| Task goal |
Return all lines from the listing below in which the string "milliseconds" occurs.

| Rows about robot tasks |
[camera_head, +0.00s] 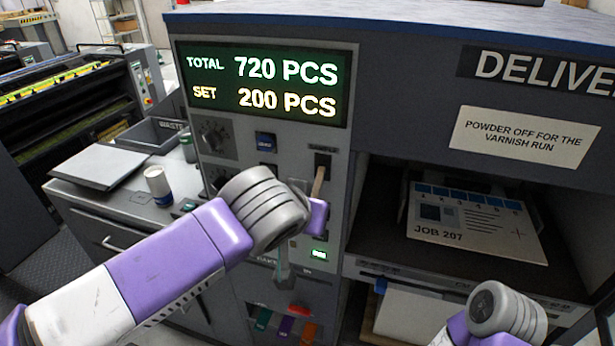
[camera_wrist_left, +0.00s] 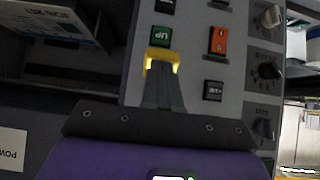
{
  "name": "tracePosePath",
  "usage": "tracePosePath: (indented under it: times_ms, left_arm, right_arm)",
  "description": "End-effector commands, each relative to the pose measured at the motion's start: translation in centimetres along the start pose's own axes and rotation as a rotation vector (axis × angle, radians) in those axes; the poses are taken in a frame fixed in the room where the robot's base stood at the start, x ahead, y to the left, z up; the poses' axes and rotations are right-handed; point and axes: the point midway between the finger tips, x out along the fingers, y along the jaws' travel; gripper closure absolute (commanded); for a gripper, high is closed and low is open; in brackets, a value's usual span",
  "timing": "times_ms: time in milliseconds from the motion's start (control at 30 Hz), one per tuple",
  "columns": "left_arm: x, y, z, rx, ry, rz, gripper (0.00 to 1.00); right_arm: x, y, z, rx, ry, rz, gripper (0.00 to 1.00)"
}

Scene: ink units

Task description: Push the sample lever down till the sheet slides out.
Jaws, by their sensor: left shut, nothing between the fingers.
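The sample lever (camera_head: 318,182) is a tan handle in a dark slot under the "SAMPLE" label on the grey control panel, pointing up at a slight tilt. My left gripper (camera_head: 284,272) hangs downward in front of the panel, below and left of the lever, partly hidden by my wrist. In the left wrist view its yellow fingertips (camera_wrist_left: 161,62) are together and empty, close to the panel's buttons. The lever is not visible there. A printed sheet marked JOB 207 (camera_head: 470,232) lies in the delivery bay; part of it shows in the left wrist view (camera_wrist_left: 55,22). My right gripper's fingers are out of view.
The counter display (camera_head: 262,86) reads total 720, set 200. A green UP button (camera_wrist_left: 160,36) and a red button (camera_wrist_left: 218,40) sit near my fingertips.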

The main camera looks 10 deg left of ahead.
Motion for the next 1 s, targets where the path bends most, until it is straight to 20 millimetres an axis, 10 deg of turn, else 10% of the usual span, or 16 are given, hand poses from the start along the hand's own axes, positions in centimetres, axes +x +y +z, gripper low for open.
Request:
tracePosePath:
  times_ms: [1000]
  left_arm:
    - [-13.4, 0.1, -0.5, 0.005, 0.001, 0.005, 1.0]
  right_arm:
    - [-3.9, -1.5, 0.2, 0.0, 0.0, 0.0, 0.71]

...

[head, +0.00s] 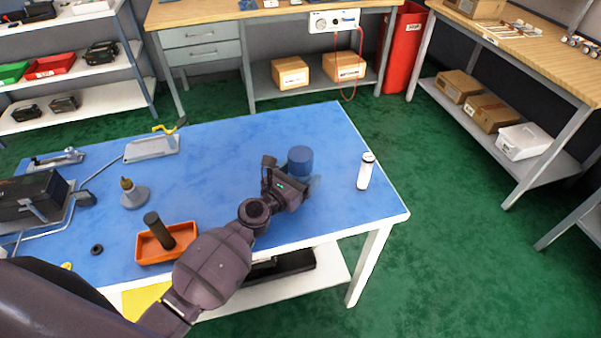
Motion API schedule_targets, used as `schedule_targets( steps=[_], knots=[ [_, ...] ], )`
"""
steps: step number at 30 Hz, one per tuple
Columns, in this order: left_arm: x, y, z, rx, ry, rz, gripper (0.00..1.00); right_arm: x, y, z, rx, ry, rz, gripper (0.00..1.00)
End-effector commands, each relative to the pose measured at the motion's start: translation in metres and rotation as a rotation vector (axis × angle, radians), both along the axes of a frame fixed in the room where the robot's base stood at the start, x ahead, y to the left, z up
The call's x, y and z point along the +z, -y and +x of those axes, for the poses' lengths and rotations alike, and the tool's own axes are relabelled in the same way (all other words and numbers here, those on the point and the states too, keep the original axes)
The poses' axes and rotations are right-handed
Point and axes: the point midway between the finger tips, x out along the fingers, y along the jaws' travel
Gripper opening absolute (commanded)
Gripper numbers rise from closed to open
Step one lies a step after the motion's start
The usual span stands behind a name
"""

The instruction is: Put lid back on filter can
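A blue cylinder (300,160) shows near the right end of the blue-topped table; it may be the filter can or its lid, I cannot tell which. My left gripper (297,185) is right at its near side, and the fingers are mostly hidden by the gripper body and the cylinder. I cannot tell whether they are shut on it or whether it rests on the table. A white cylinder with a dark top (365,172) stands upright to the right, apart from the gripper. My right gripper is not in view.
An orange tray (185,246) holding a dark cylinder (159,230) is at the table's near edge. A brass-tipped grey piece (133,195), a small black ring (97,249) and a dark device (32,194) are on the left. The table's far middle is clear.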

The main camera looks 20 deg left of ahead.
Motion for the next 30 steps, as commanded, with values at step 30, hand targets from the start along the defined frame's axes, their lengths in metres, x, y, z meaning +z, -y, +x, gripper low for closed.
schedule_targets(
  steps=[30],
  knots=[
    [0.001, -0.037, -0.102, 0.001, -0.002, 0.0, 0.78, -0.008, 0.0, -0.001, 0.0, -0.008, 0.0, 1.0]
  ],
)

...

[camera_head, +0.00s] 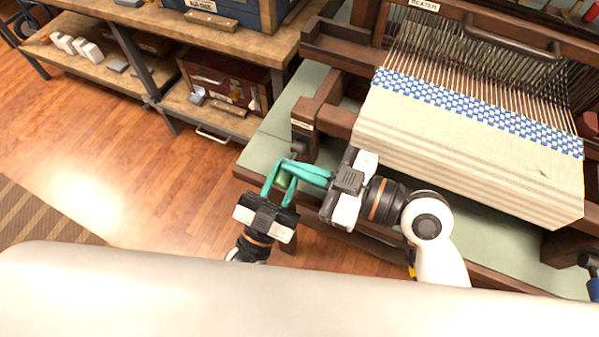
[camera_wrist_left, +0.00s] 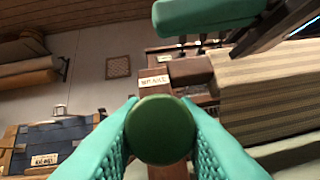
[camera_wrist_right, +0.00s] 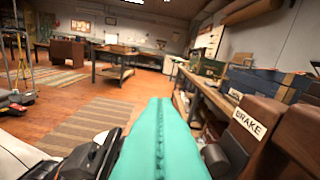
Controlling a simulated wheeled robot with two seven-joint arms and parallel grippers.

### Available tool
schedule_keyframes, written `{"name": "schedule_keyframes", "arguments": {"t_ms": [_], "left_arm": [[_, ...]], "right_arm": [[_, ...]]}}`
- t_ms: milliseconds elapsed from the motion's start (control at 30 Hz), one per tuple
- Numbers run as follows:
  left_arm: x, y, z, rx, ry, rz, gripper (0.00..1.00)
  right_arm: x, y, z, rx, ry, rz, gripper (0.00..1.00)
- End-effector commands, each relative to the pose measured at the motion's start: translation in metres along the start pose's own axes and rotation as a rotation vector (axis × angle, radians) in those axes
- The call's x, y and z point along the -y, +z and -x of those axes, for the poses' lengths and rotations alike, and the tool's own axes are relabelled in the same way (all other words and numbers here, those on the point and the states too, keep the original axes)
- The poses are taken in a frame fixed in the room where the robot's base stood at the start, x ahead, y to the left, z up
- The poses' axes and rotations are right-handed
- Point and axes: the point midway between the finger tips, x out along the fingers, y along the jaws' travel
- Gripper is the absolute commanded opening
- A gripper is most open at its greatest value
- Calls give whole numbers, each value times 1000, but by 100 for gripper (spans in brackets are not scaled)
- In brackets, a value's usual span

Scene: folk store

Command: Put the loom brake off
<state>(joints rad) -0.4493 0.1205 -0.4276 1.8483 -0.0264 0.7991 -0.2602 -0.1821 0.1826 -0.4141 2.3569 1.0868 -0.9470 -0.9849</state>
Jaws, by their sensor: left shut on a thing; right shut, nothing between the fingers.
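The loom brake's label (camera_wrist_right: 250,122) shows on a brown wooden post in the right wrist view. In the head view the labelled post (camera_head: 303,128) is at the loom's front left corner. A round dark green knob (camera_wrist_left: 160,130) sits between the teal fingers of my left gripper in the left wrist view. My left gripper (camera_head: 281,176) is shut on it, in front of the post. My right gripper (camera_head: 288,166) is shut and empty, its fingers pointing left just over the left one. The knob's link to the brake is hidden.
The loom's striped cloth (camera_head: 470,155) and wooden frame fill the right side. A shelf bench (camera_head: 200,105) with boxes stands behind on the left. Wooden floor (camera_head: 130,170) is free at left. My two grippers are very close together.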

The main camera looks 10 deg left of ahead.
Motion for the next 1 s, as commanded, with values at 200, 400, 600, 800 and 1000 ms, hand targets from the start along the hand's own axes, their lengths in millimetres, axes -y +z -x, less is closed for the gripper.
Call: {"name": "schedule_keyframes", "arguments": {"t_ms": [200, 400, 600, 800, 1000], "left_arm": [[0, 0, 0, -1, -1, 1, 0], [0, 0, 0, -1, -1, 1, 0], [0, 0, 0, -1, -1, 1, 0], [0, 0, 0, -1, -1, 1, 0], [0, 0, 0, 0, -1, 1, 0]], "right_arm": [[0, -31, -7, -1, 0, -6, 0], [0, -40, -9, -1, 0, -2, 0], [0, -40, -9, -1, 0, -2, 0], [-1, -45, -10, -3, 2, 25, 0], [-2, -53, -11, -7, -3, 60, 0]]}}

| Solution for this exercise |
  "timing": "times_ms: time in milliseconds from the motion's start (control at 30 Hz), one per tuple",
- t_ms: milliseconds elapsed from the motion's start (control at 30 Hz), one per tuple

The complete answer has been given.